### Stated task
Search the records that follow and extract every line containing the string "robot".

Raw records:
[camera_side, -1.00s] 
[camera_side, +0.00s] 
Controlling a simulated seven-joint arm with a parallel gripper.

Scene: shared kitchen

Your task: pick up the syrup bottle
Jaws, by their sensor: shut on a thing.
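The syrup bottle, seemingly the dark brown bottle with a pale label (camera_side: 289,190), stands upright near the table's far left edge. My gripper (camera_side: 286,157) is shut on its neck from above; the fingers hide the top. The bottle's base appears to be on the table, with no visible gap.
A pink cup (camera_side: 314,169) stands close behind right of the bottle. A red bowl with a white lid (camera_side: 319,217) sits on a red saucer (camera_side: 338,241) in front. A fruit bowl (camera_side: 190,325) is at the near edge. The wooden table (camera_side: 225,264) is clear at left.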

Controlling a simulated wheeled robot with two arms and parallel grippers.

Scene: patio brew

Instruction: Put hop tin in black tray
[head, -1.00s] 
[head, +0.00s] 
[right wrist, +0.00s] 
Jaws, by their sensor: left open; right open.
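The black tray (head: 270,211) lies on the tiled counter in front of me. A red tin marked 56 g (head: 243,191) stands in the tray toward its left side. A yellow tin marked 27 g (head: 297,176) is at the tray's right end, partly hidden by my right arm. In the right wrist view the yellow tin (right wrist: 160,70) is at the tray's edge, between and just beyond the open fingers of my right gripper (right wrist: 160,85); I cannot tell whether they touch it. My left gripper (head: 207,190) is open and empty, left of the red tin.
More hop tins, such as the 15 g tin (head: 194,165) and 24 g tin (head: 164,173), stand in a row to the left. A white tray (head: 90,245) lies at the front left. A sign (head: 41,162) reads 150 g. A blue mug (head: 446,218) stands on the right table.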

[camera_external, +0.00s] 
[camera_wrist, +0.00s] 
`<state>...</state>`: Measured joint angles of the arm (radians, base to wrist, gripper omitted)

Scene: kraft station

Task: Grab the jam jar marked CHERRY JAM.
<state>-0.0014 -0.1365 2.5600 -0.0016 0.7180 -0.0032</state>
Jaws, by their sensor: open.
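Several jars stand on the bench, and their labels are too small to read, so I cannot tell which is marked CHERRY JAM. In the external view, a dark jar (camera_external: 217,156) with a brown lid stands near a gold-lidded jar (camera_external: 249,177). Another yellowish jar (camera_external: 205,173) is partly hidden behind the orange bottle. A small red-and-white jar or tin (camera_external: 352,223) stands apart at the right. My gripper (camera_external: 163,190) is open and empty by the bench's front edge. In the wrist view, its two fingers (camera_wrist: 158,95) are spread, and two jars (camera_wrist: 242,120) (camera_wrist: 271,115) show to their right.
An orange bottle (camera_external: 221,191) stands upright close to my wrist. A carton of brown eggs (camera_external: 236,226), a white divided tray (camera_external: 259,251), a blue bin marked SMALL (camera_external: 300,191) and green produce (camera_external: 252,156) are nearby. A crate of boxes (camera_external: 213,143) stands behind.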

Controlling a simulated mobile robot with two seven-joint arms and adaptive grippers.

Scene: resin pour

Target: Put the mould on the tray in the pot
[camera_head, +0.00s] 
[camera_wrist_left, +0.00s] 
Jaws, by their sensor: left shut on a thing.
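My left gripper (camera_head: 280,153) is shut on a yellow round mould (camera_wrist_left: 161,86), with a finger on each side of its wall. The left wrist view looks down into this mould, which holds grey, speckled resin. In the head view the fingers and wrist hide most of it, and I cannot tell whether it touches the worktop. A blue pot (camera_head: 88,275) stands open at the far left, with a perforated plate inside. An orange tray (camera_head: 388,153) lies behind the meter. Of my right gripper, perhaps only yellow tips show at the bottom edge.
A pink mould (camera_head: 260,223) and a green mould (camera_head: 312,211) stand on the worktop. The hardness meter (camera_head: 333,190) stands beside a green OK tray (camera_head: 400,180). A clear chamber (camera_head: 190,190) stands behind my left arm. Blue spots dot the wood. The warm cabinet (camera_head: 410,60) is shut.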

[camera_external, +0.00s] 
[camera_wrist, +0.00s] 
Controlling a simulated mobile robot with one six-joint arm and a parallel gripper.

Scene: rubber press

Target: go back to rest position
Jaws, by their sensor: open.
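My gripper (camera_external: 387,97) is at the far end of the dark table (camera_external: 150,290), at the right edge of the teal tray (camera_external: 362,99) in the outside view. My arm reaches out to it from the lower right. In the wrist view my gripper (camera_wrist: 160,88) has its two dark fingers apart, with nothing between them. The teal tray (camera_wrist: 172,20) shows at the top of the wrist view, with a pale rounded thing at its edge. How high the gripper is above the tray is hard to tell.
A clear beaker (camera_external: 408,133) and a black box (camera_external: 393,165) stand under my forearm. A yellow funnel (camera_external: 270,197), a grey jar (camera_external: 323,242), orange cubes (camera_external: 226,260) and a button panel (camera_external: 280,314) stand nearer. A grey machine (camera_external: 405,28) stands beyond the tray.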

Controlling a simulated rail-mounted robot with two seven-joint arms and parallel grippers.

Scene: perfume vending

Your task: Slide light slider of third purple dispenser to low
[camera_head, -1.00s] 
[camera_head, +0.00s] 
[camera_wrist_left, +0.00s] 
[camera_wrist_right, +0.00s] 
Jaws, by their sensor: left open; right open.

### Correct result
Controlling a simulated wheeled robot with two arms and parallel grippers.
Controlling a simulated mobile robot with two seven-joint arms and adaptive grippers.
Controlling a simulated mobile robot with one six-joint arm and a parallel gripper.
Controlling a simulated rail-mounted robot with two seven-joint arms and parallel grippers.

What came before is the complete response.